Just close the hatch over the solar cord. The dust seal is large enough to close over the cord, there is no reason to unplug to close the hatch with a solar panel.

Cary
 
Cary said:
Cathy,

Just close the hatch over the solar cord. The dust seal is large enough to close over the cord, there is no reason to unplug to close the hatch with a solar panel.

Cary

that makes things easy

-Al
 
Hi all:
Please forgive us for the multiple posts about solar and the battery, as we gear up to a 2-week trip. We have been doing lots of tests to try to better understand our system. We are struggling with how to recharge the battery after 3 days (which is about how long the battery lasts with our fridge). We've tested running our car and got almost nothing after 30 minutes. One time we drove 8 hours and the battery was only 2/3 full when we got home. We've tried out our new solar panels (in our driveway) and get about a day's worth of battery to run the fridge. We thought we might have a bad battery but we just had it checked out and were told it is not perfect but it's fine, and that it is optimistic about getting a rapid charge of 14v as soon as the car starts up (because we are not getting that when we hook up the tow vehicle). We are trying to figure out if we have a "problem" with the wiring or battery, or if this is just what we should expect to see (battery initially last 3 days, and then we have to use the solar panels every day after that). Should we be changing our expectations? Cathy
 
Cathy,


Your experiences sound pretty normal. If I understand the math correctly (Cary will chime in if I'm wrong), once the large battery is drained, it takes about 12 hours to get it fully charged again. So, 8 hours of driving would put you right at the 2/3 mark. The solar panels will help some - depending on the panel size and the weather, of course - but they are more of a trickle charge. If your solar panels can keep up with the fridge at all, I would consider this a success.
 
Rather than letting the battery run down, wouldn't hooking up the solar panels right away be better? Evan, is this what you meant by trickle charge? Maybe I don't understand. Is the battery running down even with the solar panel connected?
 
This might help:

Your battery is like a bathtub, the fridge is your drain, and the solar panel is the spigot. If you open the drain (use the fridge) the tub will empty out. If you turn on the spigot (plug in the solar panel) it will take longer to empty - depending on how much water is coming in. Most of the time, the drain from the fridge will be more than the solar panel is adding. So, yes, the battery is running down even with the solar panels connected - but hopefully much slower.

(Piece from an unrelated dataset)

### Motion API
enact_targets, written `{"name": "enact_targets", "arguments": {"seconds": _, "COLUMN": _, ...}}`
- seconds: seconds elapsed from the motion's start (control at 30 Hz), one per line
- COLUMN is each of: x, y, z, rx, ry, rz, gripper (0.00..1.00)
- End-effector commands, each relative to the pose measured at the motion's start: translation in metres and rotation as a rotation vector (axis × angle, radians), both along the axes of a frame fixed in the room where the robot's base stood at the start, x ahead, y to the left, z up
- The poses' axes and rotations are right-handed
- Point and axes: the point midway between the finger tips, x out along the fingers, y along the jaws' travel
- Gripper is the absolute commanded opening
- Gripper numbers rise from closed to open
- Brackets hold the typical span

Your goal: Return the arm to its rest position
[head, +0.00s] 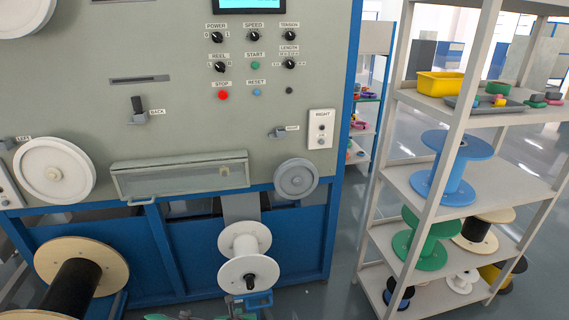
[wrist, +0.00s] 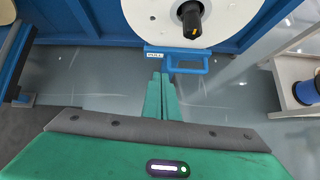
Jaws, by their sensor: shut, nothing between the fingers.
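My gripper (wrist: 160,80) shows in the wrist view as two green fingers pressed together, shut and empty. Its tips point toward a blue handle (wrist: 184,66) labelled PULL; whether they touch it, I cannot tell. A white spool (wrist: 165,22) with a dark shaft end is just beyond the handle. In the head view the white spool (head: 246,258) is mounted low at the machine's front, with the blue handle (head: 259,300) under it. Only small green parts of my arm's end show at the bottom edge there, and most of my arm is out of view.
The grey and blue machine (head: 190,130) fills the left and middle, with knobs, buttons and a clear-covered box (head: 180,178). A large spool with black cable (head: 75,285) sits lower left. A shelf rack (head: 408,190) with coloured spools stands right. Grey floor (head: 340,235) lies between.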

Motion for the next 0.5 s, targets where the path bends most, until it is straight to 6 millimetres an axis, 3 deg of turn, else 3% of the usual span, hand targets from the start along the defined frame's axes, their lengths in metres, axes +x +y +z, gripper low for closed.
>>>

As Joan says, the sooner you plug in the solar panels, the more they can help to keep the battery full. (That's why I had mine mounted to the roof - so it would always be on).
 
Al and Cathy,

2/3 full? It sounds like you may be reading the water tank scale on your meter. That is not how the battery reads. Three LEDs on the meter indicates "Good" on the battery scale which is a fully charged battery. Four LEDs indicates "Charging" or "Charging state" on the battery scale which would mean your car (or shore power) is charging the battery or recently did. If you are not getting the fourth LED on the battery monitor that says that your car charging circuit is not connected and is not charging when driving. It also means that if you still have three LEDs when you get their you are not discharging either.

Evan,

Charging from a properly wired vehicle charge line should bring up a heavily discharged battery in about an hour.

Cary
 
Thanks Cary. So between a solar panel, sunlight and a car, you should be able to keep the battery charged longer than 3 days, actually until you run out of gas.
 
Cary said:
Evan,

Charging from a properly wired vehicle charge line should bring up a heavily discharged battery in about an hour.

Cary

I've checked this with the guy who wired the hitch and with a trailer service guy who checked my battery, and they both say this is "impossible." (Still, I am inclined to listen to Cary and not these other folks.)

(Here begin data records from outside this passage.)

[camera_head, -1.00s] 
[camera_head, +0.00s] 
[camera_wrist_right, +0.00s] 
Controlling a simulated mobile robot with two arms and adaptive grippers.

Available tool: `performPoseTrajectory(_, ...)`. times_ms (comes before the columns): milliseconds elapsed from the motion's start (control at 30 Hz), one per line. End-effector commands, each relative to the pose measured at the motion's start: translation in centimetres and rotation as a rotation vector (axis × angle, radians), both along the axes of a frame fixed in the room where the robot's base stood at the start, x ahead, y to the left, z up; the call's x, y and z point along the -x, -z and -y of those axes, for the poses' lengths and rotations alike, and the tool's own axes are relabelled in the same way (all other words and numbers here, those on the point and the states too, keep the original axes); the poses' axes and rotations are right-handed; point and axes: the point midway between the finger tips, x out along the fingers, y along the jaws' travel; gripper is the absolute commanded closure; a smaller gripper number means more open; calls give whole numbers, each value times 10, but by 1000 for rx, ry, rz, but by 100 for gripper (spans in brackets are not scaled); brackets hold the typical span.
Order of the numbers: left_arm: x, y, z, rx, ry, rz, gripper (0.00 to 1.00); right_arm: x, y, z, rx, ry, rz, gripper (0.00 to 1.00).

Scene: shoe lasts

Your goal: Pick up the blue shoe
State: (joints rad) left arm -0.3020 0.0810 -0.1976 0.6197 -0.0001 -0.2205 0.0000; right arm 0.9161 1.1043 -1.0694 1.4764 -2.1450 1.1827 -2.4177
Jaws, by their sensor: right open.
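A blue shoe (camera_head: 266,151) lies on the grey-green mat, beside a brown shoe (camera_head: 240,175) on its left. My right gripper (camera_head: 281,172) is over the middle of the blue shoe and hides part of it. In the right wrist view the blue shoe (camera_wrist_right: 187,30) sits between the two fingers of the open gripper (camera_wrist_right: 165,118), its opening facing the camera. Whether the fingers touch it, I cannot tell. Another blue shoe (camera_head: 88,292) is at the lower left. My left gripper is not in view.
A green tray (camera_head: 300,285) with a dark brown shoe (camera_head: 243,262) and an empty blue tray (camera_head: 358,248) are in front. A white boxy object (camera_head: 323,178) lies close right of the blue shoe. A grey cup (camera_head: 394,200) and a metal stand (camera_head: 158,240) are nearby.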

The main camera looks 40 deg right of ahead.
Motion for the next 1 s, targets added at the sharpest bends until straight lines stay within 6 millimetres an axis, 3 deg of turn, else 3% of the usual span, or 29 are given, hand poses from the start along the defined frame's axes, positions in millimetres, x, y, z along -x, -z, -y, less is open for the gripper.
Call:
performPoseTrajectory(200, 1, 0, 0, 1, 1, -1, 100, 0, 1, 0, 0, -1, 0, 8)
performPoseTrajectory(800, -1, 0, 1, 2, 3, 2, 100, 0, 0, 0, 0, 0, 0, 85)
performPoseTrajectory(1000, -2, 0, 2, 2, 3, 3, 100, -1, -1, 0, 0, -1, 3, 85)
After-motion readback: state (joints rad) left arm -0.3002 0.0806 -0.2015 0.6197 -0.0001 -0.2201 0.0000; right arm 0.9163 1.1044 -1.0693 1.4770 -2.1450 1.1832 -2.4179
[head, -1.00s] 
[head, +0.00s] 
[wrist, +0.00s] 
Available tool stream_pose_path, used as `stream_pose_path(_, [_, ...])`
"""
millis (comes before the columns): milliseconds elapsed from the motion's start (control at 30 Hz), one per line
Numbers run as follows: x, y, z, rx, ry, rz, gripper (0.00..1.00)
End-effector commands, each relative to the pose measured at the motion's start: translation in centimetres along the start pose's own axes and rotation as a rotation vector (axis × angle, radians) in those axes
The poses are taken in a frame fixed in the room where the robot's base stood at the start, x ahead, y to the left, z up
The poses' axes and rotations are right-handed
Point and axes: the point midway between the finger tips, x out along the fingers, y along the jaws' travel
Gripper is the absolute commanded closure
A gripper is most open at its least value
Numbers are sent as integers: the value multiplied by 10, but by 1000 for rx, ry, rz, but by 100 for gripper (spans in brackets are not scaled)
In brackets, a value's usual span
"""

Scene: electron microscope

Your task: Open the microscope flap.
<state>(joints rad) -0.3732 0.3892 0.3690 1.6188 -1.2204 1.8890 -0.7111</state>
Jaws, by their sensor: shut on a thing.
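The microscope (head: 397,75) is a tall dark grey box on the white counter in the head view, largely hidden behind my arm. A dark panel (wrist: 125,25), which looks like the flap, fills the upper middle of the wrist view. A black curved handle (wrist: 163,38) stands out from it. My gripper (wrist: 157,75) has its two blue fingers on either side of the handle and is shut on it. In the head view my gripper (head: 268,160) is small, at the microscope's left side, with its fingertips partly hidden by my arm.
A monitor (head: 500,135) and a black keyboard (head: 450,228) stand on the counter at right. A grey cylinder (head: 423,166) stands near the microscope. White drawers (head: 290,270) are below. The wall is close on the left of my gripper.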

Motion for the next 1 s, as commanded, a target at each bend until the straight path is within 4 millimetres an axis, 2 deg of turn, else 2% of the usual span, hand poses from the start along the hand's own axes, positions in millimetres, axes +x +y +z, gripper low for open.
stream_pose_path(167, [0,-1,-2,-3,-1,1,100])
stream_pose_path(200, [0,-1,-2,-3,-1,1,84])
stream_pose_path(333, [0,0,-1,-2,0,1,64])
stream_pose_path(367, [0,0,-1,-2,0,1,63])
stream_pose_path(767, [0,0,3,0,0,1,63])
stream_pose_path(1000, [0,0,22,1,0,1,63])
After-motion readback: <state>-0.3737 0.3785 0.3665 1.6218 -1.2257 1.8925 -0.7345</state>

I have been trying to make this happen, but only Cary and a couple of our friends here on the forum are saying this is a possible outcome.

8 hours driving? Sure, that will charge a heavily discharged (i.e., fridge won't work) battery, but not in one hour. At least that's according to the folks I've talked with.

Now, a lightly discharged battery? Driving for an hour can "top it off" - is what I am told. But it won't do much more than that within a "few hours," I have been told.

-Al (the earlier messages were from Cathy)
 
Cary,

Can you explain how the math works to us non-scientific folks?
I was under the impression that with the built in 5 amp charger, it would take 12 hours to charge a 60ah battery ( 60ah / 5a = 12 hours). In my experience, I haven't seen that 1 hour of driving will do much for a mostly dead battery.. I must be doing something wrong :(
 
Evan a typical automobile alternator puts out 95-105amps. So with the auto running, assuming that the auto battery isn't dead, then that's a lot of amps to pump someplace that needs them. At least it makes sense to me that a 90 amp battery or smaller in the CI, which shouldn't be totally dead, should top off within an hour.

Now let the electrical engineer (Cary/Craig) jump in with an answer that is correct :).
 
Another aspect to consider is that our battery is over 18 months old and may not have been managed properly. It is not in perfect form (but probably not worth replacing yet).

Performance was characterrized as "about as good as a normal battery" but not as good as this battery would do when new.